# INSTRUCTION:
From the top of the records below, return each line exactly, ending with the line that contains "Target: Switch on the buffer".

(Stored entries)
* Begin *

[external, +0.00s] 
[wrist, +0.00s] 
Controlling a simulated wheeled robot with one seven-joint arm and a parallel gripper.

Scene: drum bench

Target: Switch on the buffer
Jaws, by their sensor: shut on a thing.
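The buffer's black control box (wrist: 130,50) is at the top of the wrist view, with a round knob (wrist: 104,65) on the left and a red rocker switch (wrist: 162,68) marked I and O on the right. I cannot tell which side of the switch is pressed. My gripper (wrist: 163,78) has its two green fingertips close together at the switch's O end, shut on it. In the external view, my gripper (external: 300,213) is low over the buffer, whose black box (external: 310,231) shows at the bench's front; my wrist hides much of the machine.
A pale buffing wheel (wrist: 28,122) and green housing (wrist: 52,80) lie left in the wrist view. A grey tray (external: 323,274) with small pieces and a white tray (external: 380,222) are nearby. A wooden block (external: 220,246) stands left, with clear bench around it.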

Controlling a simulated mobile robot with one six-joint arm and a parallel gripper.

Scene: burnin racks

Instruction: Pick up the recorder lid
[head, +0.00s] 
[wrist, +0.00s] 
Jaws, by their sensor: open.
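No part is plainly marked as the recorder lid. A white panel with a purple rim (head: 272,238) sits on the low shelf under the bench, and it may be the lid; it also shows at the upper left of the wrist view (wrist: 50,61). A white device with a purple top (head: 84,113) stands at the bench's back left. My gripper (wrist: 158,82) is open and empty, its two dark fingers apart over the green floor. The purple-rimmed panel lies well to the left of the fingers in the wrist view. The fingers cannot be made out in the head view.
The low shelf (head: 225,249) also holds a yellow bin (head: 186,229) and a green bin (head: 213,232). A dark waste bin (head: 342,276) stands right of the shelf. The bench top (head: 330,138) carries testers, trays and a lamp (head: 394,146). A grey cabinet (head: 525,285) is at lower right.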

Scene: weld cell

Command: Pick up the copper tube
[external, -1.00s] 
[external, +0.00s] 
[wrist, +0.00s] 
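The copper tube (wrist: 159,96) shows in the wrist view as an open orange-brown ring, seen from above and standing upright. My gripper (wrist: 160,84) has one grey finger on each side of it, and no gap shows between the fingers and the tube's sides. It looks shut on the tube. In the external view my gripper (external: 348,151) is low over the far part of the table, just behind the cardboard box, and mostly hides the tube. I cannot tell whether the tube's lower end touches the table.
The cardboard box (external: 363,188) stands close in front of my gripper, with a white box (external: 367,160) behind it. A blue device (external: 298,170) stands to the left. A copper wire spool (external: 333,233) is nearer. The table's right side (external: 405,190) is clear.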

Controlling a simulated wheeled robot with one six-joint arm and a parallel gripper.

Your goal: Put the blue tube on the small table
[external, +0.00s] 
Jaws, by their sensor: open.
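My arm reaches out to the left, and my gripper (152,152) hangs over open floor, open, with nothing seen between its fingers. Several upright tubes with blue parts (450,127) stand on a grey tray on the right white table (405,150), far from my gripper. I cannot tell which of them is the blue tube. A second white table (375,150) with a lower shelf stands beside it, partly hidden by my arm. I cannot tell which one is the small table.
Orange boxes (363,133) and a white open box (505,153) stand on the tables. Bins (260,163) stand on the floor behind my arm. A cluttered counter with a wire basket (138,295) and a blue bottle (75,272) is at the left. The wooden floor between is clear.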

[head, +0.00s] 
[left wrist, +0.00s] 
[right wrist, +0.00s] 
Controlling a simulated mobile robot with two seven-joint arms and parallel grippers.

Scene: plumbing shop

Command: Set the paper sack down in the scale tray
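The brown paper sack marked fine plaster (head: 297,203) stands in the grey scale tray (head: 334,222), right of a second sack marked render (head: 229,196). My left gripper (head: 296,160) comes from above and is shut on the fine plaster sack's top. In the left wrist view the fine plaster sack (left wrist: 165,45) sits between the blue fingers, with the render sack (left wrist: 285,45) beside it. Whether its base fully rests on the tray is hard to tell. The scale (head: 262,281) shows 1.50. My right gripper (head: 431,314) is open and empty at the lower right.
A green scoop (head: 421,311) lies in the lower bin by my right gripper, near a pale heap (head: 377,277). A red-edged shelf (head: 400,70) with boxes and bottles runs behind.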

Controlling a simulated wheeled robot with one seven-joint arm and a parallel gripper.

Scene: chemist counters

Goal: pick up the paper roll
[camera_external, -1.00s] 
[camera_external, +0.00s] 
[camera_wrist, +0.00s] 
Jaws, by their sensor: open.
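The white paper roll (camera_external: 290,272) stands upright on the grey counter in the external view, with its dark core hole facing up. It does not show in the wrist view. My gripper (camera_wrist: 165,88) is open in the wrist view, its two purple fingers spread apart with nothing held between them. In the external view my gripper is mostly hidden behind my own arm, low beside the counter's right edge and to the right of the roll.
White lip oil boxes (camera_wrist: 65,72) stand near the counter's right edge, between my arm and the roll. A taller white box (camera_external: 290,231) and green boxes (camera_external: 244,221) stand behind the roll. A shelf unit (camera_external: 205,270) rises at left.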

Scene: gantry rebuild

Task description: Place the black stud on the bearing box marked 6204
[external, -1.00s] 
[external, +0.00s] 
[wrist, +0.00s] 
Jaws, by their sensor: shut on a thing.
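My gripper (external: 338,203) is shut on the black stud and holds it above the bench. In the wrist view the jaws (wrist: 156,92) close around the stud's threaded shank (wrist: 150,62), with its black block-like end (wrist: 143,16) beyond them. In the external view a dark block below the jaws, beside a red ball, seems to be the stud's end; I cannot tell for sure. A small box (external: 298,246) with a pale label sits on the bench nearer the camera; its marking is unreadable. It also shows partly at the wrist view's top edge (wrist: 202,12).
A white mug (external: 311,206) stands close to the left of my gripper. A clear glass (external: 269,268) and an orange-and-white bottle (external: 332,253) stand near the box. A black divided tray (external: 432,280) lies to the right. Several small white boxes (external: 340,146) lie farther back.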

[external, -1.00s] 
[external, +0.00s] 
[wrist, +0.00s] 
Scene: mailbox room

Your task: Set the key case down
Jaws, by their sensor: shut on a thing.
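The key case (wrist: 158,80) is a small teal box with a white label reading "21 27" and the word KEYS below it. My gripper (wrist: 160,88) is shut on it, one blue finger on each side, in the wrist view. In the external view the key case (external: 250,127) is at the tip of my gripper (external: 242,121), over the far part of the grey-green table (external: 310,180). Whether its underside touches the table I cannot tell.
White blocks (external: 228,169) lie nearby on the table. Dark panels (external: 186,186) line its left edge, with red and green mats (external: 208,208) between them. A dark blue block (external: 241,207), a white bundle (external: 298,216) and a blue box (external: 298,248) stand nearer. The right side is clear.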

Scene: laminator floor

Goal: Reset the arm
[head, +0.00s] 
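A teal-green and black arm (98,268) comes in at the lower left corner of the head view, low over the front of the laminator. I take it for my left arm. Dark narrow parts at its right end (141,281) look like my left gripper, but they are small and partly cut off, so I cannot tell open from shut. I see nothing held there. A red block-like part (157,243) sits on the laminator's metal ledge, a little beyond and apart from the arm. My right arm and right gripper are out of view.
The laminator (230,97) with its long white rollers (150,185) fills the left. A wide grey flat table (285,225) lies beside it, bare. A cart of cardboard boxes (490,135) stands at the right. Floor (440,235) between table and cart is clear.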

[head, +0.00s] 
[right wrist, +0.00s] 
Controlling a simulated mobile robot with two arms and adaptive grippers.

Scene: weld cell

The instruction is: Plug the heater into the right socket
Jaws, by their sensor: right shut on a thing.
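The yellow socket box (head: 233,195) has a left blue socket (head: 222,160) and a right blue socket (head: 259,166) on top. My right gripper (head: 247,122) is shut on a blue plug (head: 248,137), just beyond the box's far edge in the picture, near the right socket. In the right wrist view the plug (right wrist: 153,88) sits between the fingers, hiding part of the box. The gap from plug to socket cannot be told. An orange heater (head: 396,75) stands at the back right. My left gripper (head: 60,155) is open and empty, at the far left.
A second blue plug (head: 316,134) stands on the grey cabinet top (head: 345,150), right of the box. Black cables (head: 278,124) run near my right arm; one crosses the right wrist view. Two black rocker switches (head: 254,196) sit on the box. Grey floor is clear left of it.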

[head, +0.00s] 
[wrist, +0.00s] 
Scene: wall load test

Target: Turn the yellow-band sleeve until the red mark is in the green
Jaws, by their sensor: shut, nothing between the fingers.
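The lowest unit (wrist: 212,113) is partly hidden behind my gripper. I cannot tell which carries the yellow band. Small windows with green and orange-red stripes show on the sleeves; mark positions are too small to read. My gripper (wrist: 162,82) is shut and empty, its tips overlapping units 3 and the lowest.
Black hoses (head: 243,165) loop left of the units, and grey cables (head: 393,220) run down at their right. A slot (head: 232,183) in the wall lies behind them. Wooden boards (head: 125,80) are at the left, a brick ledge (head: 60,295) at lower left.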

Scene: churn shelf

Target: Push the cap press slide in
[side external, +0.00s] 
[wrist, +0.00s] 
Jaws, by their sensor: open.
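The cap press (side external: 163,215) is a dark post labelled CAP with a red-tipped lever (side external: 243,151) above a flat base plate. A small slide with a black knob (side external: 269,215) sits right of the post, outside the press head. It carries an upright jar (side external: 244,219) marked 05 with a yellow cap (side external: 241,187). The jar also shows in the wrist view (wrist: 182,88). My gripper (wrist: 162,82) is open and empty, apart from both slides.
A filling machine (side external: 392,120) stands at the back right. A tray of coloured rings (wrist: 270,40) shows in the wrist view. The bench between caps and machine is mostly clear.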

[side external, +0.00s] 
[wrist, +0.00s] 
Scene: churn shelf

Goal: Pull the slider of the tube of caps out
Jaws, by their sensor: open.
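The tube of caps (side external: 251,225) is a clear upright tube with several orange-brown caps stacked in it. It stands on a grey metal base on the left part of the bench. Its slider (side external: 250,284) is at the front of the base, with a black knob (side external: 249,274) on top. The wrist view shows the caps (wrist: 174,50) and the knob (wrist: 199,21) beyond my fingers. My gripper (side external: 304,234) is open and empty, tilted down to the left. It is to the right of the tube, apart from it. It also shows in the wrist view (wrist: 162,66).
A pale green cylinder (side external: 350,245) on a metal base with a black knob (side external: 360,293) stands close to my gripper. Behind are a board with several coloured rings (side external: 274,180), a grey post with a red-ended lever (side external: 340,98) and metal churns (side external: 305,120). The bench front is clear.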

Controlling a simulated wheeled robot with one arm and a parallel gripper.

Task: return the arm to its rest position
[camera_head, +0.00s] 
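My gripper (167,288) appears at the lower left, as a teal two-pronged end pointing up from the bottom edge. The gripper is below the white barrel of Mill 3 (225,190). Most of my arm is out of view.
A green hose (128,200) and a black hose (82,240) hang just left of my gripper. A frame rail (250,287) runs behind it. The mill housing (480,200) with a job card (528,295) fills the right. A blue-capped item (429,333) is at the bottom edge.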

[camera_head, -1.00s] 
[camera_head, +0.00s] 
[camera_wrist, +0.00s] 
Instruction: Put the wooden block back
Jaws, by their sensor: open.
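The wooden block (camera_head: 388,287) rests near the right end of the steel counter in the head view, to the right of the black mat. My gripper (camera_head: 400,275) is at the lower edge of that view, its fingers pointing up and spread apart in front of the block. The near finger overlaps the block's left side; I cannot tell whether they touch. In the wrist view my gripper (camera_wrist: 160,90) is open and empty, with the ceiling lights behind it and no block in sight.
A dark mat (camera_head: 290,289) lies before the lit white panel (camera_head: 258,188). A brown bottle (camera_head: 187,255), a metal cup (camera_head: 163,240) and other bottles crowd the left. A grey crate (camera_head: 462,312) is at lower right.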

* End *

# SOLVED EXERCISE:
[external, +0.00s] 
[wrist, +0.00s] 
Controlling a simulated wheeled robot with one seven-joint arm and a parallel gripper.

Scene: drum bench

Target: Switch on the buffer

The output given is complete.